At PLNU, Harris double majored in secondary education and business administration. She then worked in the finance industry where her experience ranged from working with a dot-com startup to serving as the accountant for the actuarial department of GE Financial. While she was working as a business consultant, the founder of American Hydroponics asked her to join the company as finance director. Despite being overqualified for the position, Harris accepted the work.
After she helped sell the retail store part of American Hydroponics, the founder asked Harris if she would be interested in buying the business along with a horticulture expert named Scott Kornberg. Since Kornberg knew the horticulture side, and Harris could run the financial side, the pair agreed. However, not long after, in February 2015, Kornberg died of a heart attack. Suddenly, Harris was faced with providing for 14 employees and running the entirety of the business on her own. Thankfully, she knew she wasn’t really in it alone.
“I was 150 percent dependent upon God,” she said. “I prayed, ‘God, give me wisdom to do what you want me to do.’ And it was in that dark year that I began to catch the vision of what we could be as a company.”
“I was 150 percent dependent upon God. I prayed, ‘God, give me
wisdomto do what you want me to do.’ And it was in that dark year that I began to catch the vision of what we could be as a company.”
Today, American Hydroponics is thriving. Its systems are being used in 66 countries and on every continent except Antarctica. Harris is invited to speak about her business and its possibilities around the world.
“Our objective is to bring food to a community wherever it is and to help it be self-sustaining,” she explained. “We work in many island nations, desert areas, and places where there is food or water scarcity. It’s not just a business, but a way to truly alter the lives of people around the world.”
Helping others is something that has always been very important to Harris. Before her business responsibilities required her to cut back, Harris helped lead the youth group at Eureka Church of the Nazarene for 10 years. She involved the junior and senior high school students in ministry to the community, such as caring for the homeless and preparing meals for seniors. She also helped raise $50,000 to take 23 youth and leaders to Ghana for a life-changing mission trip.
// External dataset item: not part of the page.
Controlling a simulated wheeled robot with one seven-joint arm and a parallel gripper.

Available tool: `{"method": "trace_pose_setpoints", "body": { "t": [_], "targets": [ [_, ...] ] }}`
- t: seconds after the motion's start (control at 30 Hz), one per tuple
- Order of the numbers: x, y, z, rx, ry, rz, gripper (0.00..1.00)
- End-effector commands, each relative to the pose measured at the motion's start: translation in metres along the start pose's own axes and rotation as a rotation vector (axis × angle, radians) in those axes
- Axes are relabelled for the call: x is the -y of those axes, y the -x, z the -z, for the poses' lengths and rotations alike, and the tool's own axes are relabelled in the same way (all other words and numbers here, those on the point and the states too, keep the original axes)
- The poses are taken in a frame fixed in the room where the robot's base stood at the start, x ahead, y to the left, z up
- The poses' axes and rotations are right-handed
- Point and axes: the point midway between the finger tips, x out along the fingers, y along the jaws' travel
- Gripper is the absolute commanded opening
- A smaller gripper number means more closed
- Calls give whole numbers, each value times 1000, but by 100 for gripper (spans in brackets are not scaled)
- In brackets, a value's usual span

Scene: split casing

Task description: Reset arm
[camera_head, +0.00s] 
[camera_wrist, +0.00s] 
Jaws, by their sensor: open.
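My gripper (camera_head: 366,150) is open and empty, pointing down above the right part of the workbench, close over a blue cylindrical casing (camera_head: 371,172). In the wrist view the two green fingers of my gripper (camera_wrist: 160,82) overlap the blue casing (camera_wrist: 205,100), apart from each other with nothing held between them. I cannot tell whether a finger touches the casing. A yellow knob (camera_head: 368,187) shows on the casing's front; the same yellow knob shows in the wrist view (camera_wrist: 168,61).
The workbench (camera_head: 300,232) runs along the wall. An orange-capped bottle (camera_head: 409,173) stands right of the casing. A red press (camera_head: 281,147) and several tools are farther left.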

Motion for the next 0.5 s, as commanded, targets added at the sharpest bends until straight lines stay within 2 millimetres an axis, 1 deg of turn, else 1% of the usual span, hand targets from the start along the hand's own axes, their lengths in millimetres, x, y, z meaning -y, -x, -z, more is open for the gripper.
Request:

“It helps kids learn how to give and that being involved in community is a lot more fun than being alone,” she said.
She also helped the students see the possibility of Christian higher education in their futures by bringing many of them to visit PLNU on junior and senior days — at least 20 young people have come to PLNU due to her influence. Also, for the past two years, she has added sitting on the board of Humboldt State University to her resume.
Harris has been very involved in work serving the homeless through the Betty Kwan Chinn organization; has been a respite foster care provider; and has shared her home with missionaries, foreign exchange students, and youth in need of a place to stay. As work has stabilized, she’s also begun volunteering with the youth at her new Nazarene church in Arcata.
“I feel certain God has placed me in the right spot all the way,” she said.